SAML provides a suite of XML-based protocols that enables different security domains to exchange security data about subjects. A subject might be a user principal in a particular use case, but doesn't have to be, similar to how Kerberos is often deployed with explicit service principals.

Broadly, the SAML specifications define:

  • assertion, a security token that can express a subject's authentication status, authorizations and other general attribute information.
  • protocols, that are primarily for requesting assertions about subjects.
  • bindings defining how protocols are bound to certain transports (such as HTTP or SOAP).
  • profiles constraining and concretely defining the use of assertions, protocols and bindings to realize specific use cases (such as the "Web SSO Profile").
  • federation metadata, a format for expressing information (primarily configuration data, such as a public key) about SAML endpoints for consumption by partner endpoints.

Although many existing SAML profiles focus primarily on generating, obtaining, and conveying SAML assesrtions in order to federate identities in different security domains for Web SSO applications or web services, the architecture of SAML allows discrete functional elements to be re-used in other contexts, allowing a broad range of potential applications. In other words, SAML itself is an abstract framework (see: How to Study and Learn SAML). For example, the SAML assertion is re-used in many other technologies -- even technologies, such as WS-Federation implementations, which are competitive with SAML as a whole.

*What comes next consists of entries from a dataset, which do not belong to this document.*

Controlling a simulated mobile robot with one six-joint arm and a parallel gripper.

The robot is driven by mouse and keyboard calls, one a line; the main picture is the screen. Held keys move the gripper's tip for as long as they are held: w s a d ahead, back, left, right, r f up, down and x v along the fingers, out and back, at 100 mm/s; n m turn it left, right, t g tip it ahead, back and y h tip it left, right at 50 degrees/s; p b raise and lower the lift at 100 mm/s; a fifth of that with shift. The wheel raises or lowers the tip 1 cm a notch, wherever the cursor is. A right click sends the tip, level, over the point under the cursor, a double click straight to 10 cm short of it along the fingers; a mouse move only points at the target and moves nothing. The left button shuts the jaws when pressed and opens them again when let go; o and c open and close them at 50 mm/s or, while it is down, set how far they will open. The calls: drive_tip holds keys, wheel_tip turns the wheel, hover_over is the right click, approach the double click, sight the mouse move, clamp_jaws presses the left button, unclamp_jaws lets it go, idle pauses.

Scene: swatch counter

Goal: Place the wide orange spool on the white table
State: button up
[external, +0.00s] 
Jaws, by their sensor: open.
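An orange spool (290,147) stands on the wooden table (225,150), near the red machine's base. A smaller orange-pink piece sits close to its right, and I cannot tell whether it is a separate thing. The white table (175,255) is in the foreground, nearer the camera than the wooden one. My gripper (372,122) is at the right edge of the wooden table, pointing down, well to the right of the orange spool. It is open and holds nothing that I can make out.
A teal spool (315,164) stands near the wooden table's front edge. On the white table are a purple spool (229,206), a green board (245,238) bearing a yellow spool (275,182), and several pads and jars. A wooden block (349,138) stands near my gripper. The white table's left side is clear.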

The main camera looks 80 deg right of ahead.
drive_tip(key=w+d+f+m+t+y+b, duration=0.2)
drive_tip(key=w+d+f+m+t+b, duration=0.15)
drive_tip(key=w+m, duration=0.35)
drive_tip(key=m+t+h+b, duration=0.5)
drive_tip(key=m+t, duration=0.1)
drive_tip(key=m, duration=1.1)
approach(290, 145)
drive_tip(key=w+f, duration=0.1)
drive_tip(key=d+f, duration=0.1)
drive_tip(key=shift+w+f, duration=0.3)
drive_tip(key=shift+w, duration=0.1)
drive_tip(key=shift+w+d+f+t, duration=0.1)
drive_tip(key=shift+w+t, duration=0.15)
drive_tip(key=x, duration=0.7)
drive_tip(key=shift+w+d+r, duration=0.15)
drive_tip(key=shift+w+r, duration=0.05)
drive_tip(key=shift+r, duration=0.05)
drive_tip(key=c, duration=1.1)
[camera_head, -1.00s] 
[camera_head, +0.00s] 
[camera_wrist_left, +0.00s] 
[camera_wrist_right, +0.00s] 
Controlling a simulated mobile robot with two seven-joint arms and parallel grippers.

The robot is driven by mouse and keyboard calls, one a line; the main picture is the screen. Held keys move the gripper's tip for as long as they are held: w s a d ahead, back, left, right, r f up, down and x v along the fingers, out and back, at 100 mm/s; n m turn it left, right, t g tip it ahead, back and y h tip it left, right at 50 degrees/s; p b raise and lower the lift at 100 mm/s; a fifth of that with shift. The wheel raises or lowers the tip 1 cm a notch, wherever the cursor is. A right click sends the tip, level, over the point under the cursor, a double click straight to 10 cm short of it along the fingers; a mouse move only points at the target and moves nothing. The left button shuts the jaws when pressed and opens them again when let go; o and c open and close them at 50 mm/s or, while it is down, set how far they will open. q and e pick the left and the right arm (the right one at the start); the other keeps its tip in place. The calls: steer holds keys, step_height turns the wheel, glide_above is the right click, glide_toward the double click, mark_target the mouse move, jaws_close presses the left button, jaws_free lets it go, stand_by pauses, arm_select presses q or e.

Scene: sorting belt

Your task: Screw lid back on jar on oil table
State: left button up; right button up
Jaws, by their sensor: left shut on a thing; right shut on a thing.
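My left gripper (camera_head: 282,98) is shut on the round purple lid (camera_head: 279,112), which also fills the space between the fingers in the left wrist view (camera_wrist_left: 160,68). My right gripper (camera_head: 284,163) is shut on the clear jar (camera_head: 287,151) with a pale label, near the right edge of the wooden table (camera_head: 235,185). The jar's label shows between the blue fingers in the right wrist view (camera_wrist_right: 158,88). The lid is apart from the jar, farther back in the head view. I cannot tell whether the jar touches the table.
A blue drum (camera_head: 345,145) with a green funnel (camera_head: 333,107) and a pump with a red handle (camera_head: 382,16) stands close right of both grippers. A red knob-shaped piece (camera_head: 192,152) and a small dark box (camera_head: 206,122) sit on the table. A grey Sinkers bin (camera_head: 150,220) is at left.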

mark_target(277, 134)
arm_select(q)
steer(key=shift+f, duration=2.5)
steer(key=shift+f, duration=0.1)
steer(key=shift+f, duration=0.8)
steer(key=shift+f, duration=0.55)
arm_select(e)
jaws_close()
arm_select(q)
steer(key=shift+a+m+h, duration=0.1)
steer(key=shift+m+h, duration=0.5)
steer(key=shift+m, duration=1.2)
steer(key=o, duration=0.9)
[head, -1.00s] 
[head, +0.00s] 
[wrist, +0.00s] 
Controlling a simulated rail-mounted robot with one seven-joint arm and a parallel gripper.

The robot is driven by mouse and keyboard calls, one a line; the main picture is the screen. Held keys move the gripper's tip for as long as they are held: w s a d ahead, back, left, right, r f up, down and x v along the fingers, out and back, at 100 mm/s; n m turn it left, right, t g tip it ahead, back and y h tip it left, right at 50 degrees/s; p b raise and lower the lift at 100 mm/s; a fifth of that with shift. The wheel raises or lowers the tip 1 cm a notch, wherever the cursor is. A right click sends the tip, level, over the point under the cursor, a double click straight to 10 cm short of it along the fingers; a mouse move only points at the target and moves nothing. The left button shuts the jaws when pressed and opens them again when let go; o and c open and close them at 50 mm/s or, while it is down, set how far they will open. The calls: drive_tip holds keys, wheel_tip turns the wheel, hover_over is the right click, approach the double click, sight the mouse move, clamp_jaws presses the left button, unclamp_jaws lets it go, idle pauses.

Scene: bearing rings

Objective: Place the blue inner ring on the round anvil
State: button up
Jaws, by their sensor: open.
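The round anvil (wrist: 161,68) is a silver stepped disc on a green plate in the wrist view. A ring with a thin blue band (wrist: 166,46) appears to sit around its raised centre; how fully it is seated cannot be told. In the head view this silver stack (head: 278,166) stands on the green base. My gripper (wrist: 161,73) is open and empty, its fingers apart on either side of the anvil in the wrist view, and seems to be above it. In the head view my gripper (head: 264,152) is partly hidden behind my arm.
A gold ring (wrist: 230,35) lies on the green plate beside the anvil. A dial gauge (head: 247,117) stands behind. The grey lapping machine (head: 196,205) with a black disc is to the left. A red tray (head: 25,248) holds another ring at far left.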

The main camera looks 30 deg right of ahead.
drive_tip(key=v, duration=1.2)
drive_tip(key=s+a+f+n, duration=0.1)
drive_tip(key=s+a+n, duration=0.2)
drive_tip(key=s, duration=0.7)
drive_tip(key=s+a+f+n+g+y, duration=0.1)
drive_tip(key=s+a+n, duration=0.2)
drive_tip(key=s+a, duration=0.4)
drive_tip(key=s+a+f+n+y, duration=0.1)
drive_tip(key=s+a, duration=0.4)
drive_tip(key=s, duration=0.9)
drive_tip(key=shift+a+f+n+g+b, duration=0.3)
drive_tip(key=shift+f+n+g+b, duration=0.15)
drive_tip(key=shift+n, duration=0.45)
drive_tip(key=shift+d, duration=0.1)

SAML does not stipulate the use of any particular trust model(s), although X.509-based trust establishment and TLS is widely used in practice.

Opportunities

Leverage SAML metadata to enable large-scale Kerberos cross-realm communities

Code Contributes towards addressing requirement(s) Effort Risk Reward Skills Stakeholders
O11 U1,U2,E2,E3,F4 Low High Medium Kerberos, SAML End users, Enterprise, Service providers.
SAML Metadata is a key enabling technology for large-scale multi-party SAML federations (e.g. the InCommon Federation or the UK Access Management Federation). Via metadata trusted site configurations can be aggregated, annotated, signed, and distributed. There is no similar capability with Kerberos cross-realm technology today, which may be a barrier to growing Kerberos-based trust communities. The SAML metadata specification could be extended to support describing Kerberos entities. Alternatively, XRDS is a similar technology that is beginning to be used in OpenID, XRI, OAuth, and other related identity systems. It could also be profiled to describe Kerberos entities.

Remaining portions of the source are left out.